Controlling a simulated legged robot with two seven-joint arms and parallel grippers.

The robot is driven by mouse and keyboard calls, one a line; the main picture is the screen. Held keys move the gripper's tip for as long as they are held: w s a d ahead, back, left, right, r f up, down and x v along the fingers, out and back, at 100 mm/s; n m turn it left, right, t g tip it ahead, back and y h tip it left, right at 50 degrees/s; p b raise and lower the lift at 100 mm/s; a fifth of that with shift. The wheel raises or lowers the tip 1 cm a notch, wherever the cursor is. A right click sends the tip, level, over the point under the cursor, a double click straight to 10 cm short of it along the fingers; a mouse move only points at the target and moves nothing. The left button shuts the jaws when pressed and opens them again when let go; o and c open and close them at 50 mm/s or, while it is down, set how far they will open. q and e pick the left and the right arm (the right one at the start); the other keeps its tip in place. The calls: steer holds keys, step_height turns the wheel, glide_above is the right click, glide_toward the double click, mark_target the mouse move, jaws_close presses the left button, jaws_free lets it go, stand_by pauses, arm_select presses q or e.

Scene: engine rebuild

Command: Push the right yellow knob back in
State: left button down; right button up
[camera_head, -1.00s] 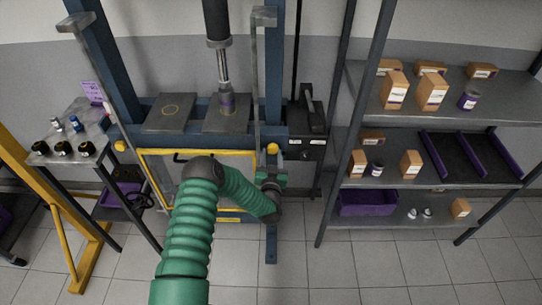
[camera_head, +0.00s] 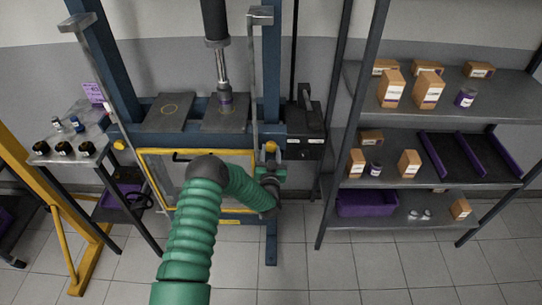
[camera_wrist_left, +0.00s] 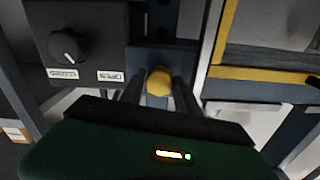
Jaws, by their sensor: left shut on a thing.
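The right yellow knob (camera_head: 271,147) sits on the right post of the blue press frame, just beside the yellow-edged guard. In the left wrist view the round knob (camera_wrist_left: 159,82) shows between the two dark fingers of my left gripper (camera_wrist_left: 158,90), which are shut on it. In the head view my left gripper (camera_head: 270,165) reaches up to the knob from below, at the end of my green arm. How far the knob stands out from the post cannot be told. My right gripper is not in view.
A dark control box (camera_wrist_left: 85,42) with a rotary switch and open and closed labels is close beside the gripper. The yellow-framed guard (camera_head: 165,185) is on the other side. A left yellow knob (camera_head: 119,145) is on the far post. A shelf (camera_head: 440,185) stands right.

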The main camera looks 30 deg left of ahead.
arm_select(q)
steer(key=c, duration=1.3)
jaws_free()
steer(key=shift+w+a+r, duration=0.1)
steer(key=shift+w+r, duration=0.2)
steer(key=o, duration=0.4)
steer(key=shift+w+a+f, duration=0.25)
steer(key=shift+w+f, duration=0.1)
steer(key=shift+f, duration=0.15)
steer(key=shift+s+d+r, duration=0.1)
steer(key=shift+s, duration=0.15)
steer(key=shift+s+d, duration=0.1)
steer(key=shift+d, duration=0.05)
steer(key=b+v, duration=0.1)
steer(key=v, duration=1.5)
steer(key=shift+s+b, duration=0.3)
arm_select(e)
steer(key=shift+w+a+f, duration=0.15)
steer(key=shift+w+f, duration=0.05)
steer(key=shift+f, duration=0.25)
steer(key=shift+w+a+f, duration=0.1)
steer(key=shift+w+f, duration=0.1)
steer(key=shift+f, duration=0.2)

------

▸ INSTRUCTION
All of the data above should be transcribed verbatim, with pictures omitted.

▸ RESULT
Controlling a simulated legged robot with two seven-joint arms and parallel grippers.

The robot is driven by mouse and keyboard calls, one a line; the main picture is the screen. Held keys move the gripper's tip for as long as they are held: w s a d ahead, back, left, right, r f up, down and x v along the fingers, out and back, at 100 mm/s; n m turn it left, right, t g tip it ahead, back and y h tip it left, right at 50 degrees/s; p b raise and lower the lift at 100 mm/s; a fifth of that with shift. The wheel raises or lowers the tip 1 cm a notch, wherever the cursor is. A right click sends the tip, level, over the point under the cursor, a double click straight to 10 cm short of it along the fingers; a mouse move only points at the target and moves nothing. The left button shuts the jaws when pressed and opens them again when let go; o and c open and close them at 50 mm/s or, while it is down, set how far they will open. q and e pick the left and the right arm (the right one at the start); the other keeps its tip in place. The calls: steer holds keys, step_height turns the wheel, glide_above is the right click, glide_toward the double click, mark_target the mouse move, jaws_close presses the left button, jaws_free lets it go, stand_by pauses, arm_select presses q or e.

Scene: engine rebuild

Command: Push the right yellow knob back in
State: left button down; right button up
[camera_head, -1.00s] 
[camera_head, +0.00s] 
[camera_wrist_left, +0.00s] 
Jaws, by their sensor: left shut on a thing.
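The right yellow knob (camera_head: 271,147) sits on the right post of the blue press frame, just beside the yellow-edged guard. In the left wrist view the round knob (camera_wrist_left: 159,82) shows between the two dark fingers of my left gripper (camera_wrist_left: 158,90), which are shut on it. In the head view my left gripper (camera_head: 270,165) reaches up to the knob from below, at the end of my green arm. How far the knob stands out from the post cannot be told. My right gripper is not in view.
A dark control box (camera_wrist_left: 85,42) with a rotary switch and open and closed labels is close beside the gripper. The yellow-framed guard (camera_head: 165,185) is on the other side. A left yellow knob (camera_head: 119,145) is on the far post. A shelf (camera_head: 440,185) stands right.

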The main camera looks 30 deg left of ahead.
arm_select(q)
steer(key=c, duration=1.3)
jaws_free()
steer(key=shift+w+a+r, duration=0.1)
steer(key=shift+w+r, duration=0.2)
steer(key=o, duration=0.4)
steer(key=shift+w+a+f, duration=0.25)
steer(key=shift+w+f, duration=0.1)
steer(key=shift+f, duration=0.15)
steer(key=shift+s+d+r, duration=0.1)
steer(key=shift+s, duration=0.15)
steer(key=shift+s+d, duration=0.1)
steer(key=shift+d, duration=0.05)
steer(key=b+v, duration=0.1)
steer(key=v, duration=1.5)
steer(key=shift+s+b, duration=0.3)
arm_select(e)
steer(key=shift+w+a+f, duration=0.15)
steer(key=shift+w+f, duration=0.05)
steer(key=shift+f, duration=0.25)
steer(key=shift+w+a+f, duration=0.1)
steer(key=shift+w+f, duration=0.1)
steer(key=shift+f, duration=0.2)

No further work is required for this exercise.